- [Work instructions]:
Copy out, from the entries below, each line holding the string "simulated".

-----

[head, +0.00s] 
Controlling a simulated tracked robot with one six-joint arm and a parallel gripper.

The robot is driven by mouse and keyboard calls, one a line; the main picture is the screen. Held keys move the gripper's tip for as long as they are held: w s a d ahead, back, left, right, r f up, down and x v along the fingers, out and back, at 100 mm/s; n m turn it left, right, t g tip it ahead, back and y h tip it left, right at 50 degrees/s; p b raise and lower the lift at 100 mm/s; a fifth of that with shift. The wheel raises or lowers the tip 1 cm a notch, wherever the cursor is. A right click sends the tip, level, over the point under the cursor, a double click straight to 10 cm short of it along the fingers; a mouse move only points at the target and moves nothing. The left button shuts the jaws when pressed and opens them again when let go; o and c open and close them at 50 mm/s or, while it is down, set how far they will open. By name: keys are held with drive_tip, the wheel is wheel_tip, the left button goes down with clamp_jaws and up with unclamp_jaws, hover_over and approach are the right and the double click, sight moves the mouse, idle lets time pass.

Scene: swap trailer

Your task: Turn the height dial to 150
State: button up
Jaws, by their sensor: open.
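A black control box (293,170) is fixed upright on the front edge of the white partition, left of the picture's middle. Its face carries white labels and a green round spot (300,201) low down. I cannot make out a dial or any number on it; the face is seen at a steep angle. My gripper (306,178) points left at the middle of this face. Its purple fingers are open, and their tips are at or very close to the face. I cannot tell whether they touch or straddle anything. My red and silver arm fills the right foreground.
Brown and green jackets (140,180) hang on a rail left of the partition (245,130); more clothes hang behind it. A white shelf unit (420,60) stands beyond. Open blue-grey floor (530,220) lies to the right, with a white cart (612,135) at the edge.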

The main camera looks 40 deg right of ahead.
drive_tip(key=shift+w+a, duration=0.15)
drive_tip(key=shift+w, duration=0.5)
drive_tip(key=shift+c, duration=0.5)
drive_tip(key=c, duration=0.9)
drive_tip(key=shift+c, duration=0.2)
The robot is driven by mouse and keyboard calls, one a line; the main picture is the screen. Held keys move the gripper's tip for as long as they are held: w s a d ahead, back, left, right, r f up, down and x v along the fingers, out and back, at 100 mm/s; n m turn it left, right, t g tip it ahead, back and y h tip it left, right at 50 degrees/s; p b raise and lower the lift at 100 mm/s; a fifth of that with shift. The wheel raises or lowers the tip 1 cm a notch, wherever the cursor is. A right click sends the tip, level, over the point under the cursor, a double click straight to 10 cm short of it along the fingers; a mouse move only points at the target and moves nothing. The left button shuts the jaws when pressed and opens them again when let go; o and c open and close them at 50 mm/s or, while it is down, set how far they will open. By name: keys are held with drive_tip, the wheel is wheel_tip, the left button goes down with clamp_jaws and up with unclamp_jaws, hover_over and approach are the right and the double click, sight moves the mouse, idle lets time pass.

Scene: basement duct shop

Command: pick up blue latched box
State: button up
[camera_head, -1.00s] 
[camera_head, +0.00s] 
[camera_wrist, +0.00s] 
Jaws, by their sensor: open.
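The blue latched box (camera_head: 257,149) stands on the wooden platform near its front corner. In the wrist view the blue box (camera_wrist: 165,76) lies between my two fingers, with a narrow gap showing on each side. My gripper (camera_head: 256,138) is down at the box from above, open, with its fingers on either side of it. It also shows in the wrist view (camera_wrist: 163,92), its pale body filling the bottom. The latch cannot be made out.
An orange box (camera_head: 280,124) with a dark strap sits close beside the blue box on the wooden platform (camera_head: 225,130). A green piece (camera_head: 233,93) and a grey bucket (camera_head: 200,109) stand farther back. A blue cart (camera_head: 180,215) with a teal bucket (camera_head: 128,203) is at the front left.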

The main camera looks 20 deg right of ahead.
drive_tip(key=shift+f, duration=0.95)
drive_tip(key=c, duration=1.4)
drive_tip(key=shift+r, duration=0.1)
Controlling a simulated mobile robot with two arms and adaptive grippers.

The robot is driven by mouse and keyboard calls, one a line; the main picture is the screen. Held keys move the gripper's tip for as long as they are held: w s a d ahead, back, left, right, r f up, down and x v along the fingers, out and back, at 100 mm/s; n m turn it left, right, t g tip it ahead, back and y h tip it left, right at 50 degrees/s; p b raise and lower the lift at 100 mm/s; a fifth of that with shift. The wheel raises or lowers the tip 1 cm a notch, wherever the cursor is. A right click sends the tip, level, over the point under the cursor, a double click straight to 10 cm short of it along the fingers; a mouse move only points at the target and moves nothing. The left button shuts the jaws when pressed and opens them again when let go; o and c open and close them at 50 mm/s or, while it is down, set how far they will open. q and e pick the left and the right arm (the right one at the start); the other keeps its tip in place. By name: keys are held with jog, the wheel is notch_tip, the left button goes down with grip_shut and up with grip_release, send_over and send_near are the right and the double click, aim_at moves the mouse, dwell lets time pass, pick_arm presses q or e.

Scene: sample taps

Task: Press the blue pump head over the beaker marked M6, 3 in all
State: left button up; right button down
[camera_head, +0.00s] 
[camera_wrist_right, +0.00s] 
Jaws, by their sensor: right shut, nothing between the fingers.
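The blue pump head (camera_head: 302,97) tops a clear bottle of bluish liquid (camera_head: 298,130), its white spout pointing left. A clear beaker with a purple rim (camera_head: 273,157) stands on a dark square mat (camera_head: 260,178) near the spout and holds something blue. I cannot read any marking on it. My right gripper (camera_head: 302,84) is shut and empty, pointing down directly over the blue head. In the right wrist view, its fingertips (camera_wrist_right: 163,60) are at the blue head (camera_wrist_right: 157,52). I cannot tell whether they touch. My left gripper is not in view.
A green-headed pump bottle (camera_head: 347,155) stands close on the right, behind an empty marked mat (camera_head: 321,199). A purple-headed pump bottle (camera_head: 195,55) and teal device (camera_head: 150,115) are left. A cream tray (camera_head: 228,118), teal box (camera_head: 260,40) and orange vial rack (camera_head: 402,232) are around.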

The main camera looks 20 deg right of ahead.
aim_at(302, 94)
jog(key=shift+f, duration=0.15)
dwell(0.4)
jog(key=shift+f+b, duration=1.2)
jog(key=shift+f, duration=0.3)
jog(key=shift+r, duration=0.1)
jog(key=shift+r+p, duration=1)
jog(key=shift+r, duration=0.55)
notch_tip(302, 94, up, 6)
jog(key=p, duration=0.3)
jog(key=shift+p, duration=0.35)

-----

- [Task result]:
Controlling a simulated tracked robot with one six-joint arm and a parallel gripper.
Controlling a simulated mobile robot with two arms and adaptive grippers.

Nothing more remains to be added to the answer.